En cela, Ha Ha Ha est dans la parfaite continuité des œuvres précédentes de Hong. Pourtant, ce nouveau film se démarque du reste de la filmographie, en ceci qu'il s'inscrit subtilement dans le registre de la fable, du conte nostalgique. Le dispositif formel créé par Hong participe de cette nostalgie, figeant le présent (les deux gars contant leurs histoires en trinquant) dans la fixité de la photographie en noir et blanc et réanimant le passé (lesdites histoires) dans l'image en mouvement et l'usage de la couleur.

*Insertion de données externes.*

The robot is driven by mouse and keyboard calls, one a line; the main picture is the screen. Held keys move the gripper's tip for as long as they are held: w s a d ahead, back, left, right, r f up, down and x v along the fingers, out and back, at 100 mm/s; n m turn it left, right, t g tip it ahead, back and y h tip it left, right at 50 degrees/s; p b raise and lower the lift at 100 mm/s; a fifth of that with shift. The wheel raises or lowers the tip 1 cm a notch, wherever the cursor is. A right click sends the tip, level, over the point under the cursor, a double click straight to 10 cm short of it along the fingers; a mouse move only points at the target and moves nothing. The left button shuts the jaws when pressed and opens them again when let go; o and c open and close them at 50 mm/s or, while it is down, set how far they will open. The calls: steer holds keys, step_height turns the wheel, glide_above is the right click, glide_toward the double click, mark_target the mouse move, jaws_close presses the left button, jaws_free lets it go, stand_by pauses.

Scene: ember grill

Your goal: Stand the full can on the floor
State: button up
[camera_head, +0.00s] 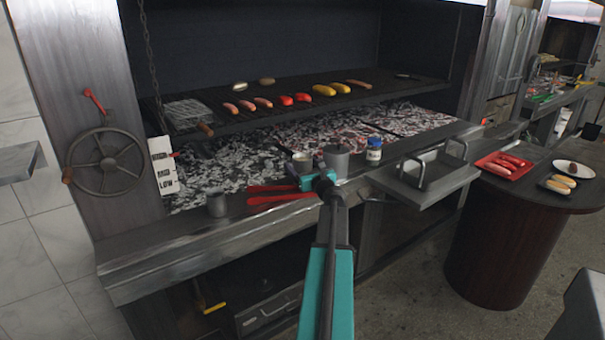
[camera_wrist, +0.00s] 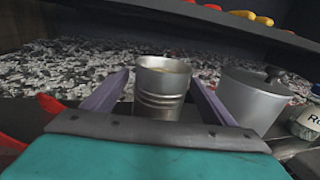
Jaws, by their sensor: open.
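A metal can (camera_wrist: 160,95) stands upright on the grill's front ledge. Pale yellowish contents show near its rim in the wrist view. It also shows in the head view (camera_head: 302,161), partly hidden behind my gripper. My gripper (camera_wrist: 155,85) is open, with one finger on each side of the can. I cannot tell whether either finger touches it. A second metal can (camera_head: 217,204) stands further left on the ledge. The floor (camera_head: 405,290) shows at the lower right of the head view.
A lidded metal pot (camera_wrist: 252,98) stands close to the can's right, with a blue-labelled jar (camera_head: 374,149) beyond. Red tongs (camera_head: 280,194) lie to the left. Glowing coals (camera_head: 225,170) lie behind. A metal tray with handles (camera_head: 422,175) and a round wooden table (camera_head: 500,235) are at the right.

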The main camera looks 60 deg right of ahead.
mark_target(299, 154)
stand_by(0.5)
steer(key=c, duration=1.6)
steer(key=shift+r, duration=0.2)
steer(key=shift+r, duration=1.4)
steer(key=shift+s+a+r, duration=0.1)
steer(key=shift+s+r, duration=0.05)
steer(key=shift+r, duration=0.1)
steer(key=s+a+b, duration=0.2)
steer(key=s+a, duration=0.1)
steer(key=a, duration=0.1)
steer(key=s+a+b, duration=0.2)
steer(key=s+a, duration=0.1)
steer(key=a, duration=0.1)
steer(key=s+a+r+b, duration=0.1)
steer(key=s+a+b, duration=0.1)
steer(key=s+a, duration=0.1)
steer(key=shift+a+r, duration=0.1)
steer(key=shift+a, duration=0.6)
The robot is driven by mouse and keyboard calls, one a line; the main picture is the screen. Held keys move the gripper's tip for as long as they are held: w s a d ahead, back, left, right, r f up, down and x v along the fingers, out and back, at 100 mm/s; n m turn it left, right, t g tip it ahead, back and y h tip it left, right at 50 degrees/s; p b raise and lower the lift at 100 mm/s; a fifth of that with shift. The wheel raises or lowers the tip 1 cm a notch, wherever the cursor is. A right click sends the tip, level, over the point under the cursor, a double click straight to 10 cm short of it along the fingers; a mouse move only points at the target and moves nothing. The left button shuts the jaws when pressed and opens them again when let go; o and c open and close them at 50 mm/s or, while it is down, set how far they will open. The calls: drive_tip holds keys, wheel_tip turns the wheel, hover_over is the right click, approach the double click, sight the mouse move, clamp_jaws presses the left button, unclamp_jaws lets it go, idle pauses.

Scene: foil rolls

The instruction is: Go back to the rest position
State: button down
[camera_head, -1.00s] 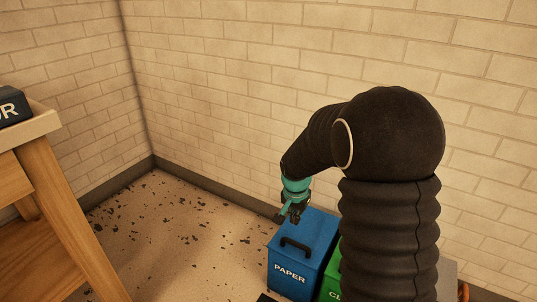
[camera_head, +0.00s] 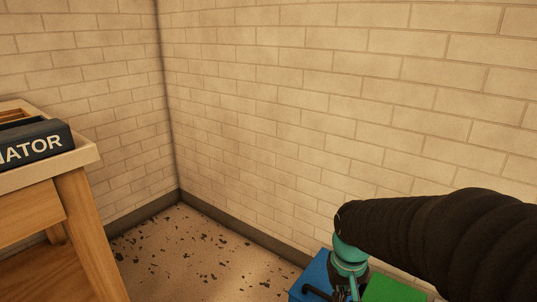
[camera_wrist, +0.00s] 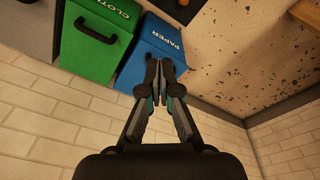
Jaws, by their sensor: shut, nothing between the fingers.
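My gripper (camera_wrist: 159,72) is shut and empty in the wrist view, its fingertips together in front of the blue bin. In the head view my gripper (camera_head: 350,290) hangs at the bottom edge, partly cut off, over the blue bin. My black-sleeved arm reaches in from the right.
The blue bin (camera_wrist: 150,52) marked PAPER stands beside a green bin (camera_wrist: 88,45), both along the brick wall (camera_head: 300,110). A wooden table (camera_head: 85,225) at the left bears a dark box (camera_head: 32,146) with partly visible lettering. Speckled floor (camera_head: 190,250) lies between.

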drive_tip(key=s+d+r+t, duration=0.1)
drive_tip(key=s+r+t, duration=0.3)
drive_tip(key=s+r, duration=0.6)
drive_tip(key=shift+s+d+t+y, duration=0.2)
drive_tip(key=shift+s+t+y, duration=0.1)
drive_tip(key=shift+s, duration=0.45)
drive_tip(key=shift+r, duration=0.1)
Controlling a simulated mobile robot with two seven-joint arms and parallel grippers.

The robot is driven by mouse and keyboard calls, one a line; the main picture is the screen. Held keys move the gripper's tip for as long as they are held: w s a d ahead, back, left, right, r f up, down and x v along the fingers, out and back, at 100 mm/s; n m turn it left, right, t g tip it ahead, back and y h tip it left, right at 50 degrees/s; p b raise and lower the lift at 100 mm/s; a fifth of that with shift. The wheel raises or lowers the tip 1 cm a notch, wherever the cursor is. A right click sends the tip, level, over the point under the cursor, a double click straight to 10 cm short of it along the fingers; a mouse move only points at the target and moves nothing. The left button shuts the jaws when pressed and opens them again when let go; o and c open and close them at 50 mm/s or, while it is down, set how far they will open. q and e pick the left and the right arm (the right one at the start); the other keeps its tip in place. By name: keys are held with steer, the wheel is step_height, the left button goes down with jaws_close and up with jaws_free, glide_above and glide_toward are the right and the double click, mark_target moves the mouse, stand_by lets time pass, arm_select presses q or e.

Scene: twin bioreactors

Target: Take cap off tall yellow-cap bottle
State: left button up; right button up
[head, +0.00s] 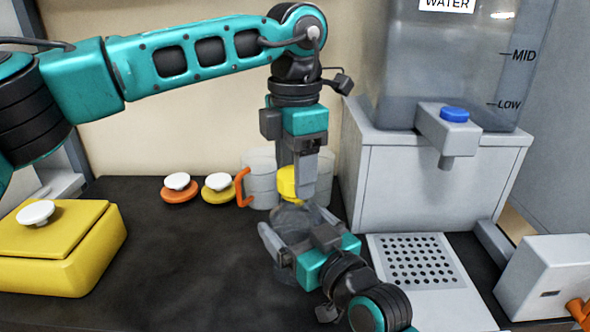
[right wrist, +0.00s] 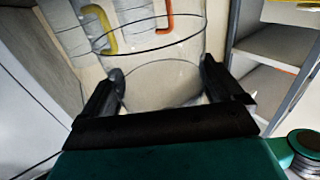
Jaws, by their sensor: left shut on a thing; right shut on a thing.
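The tall clear bottle (head: 292,216) stands on the dark bench, and its see-through body also shows in the right wrist view (right wrist: 160,85). My right gripper (head: 277,240) is shut around the bottle's body from the front right; its two fingers flank the bottle in the right wrist view (right wrist: 163,82). The yellow cap (head: 288,184) is at the top of the bottle. My left gripper (head: 296,180) points down from above and is shut on the yellow cap, partly hiding it. Whether the cap touches the bottle's neck cannot be told.
A clear jug with an orange handle (head: 242,187) stands close behind. Orange (head: 179,192) and yellow (head: 218,190) lids with white knobs lie left of it. A yellow box (head: 70,262) is at the left. A water tank (head: 440,70) and perforated tray (head: 425,285) are at the right.

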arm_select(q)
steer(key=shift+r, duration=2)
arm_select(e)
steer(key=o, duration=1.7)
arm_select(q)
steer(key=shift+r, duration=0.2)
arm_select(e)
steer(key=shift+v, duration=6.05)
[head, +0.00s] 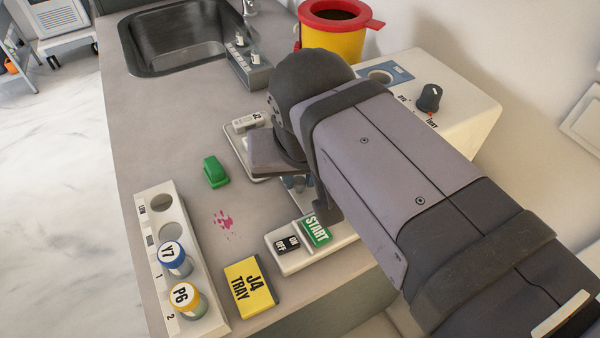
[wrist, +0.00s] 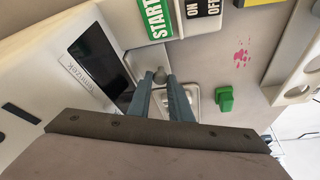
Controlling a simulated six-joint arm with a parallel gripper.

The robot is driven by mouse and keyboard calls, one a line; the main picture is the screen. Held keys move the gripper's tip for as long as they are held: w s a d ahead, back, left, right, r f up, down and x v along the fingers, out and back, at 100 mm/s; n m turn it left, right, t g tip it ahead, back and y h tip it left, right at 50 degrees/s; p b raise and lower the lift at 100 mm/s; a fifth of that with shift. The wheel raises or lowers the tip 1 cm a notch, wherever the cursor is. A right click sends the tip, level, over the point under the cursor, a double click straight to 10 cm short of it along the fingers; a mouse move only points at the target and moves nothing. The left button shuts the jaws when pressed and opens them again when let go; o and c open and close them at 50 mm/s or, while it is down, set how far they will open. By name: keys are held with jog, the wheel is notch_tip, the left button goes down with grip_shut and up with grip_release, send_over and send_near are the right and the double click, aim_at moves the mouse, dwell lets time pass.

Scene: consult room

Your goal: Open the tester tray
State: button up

Cette renaissance du passé peut s'avérer extrême, comme lorsque le personnage du réalisateur rencontre un soldat mythique de l'Histoire médiévale coréenne et converse avec lui sur un banc public, cherchant à se faire prodiguer d'importants conseils afin de mener la barque de sa vie dans les bons courants. La scène, onirique, se permet à la fois de faire cohabiter deux temporalités esthétiquement distinctes (la divergence de costumes des deux interlocuteurs, qui place la séquence aux limites du surréalisme) et d'enchâsser un passé (médiéval) dans un autre (l'histoire racontée par le réalisateur). Faire revivre le passé par le verbe, telle pourrait être la définition du mythe.

 

Dans Ha Ha Ha, le vrai mythe, c'est la relation amoureuse et les rapports empreints de douleur et de cruauté entre les hommes (généralement naïfs, égoïstes et/ou maladroits) et les femmes (généralement intelligentes et subissant les indécisions masculines), synthétisés dans les histoires des deux buveurs. La structure narrative du film, alternant constamment une histoire avec l'autre, ressemble à une sorte d'habile work in progress, donnant l'impression que le second locuteur ne pourra continuer son récit qu'en le mettant en interaction avec celui du premier, et inversement. Chacune des séries de photogrammes fixes en noir et blanc est une étape de cette logique narrative, un passage de témoin auquel aucun des deux personnages ne peut se soustraire (l'un d'eux dit à l'autre, qui veut connaître la suite de son histoire : « Non, on verra la suite plus tard, c'est ton tour »). Cela peut sembler lourdement systématique, c'est pourtant essentiel pour cerner Ha Ha Ha dans ce qu'il est : une mythologisation du sentiment moderne.

 

Chacune des deux histoires (l'amour inconditionnel du réalisateur pour une guide touristique amoureuse d'un autre garçon ; la valse-hésitation du critique quant à sa relation avec sa petite amie), littéralement tronçonnée par le dispositif narratif, ressemble à une pure fiction inventée au fil du récit, à un petit conte philosophique redessinant la Carte du Tendre. C'est en cela que le nouveau Hong Sang-soo est réussi : s'il semble ressasser son cinéma, jamais le Coréen ne fait le même film, ses réalisations évoluent toujours malgré une apparence de similarité. Et Ha Ha Ha, grâce à ses allures de mythe, fait évoluer le cinéma de Hong vers une sorte d'universalité que l’auteur n'avait pas encore véritablement atteinte, ce qui dote le film d'une justesse indéniable. La fable est ici aussi amusante que triste, absurde (la jeune fille scellant une rupture amoureuse en faisant monter l'homme sur son dos), sans conséquence (les deux interlocuteurs se séparent abruptement en se remerciant pour le récit qu'ils se sont mutuellement racontés). Mais elle laisse le spectateur dans un état très particulier, dans une douceur et une douleur ouatées, le cœur à la fois gros et léger, comme gonflé à l'hélium. Et de constater que le cinéma de Hong Sang-soo, dont Ha Ha Ha est une pièce maîtresse, sentimental mais exempt de tout sentimentalisme, est le seul à donner résolument envie d'être amoureux. Cinéaste essentiel.